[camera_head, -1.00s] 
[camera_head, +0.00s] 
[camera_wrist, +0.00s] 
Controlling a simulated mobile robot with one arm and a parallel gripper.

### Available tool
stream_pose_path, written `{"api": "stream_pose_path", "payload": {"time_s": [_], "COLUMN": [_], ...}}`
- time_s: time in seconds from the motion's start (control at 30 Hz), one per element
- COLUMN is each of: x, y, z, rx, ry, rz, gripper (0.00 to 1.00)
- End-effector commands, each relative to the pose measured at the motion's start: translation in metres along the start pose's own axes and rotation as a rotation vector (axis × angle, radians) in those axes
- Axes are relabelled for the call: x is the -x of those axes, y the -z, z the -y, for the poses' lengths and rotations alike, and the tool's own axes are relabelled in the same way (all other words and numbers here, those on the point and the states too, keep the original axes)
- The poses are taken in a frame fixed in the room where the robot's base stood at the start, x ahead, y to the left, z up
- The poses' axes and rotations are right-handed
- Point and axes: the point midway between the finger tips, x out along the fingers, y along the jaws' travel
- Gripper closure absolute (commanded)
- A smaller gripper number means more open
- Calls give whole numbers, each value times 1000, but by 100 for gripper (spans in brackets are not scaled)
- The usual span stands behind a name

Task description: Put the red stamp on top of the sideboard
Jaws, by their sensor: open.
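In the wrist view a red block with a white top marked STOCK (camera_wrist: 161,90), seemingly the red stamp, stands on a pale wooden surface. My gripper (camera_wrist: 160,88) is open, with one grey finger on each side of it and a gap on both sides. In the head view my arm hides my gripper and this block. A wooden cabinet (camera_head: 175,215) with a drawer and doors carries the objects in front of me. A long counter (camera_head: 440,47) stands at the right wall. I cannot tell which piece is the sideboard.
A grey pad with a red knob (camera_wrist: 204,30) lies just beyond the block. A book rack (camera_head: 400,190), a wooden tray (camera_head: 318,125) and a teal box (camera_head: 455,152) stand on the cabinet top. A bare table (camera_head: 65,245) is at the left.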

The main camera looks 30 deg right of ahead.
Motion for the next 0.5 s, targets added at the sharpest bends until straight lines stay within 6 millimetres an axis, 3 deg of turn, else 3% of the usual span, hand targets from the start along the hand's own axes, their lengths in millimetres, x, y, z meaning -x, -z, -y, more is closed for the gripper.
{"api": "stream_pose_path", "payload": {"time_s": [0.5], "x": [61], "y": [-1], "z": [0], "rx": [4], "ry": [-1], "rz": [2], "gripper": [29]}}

□ □ □ □ □

◆ REQUIREMENTS
Return only the lines from the beginning of the material up to and including the line with "- COLUMN is", exactly as written.

◆ FINAL ANSWER
[camera_head, -1.00s] 
[camera_head, +0.00s] 
[camera_wrist, +0.00s] 
Controlling a simulated mobile robot with one arm and a parallel gripper.

### Available tool
stream_pose_path, written `{"api": "stream_pose_path", "payload": {"time_s": [_], "COLUMN": [_], ...}}`
- time_s: time in seconds from the motion's start (control at 30 Hz), one per element
- COLUMN is each of: x, y, z, rx, ry, rz, gripper (0.00 to 1.00)

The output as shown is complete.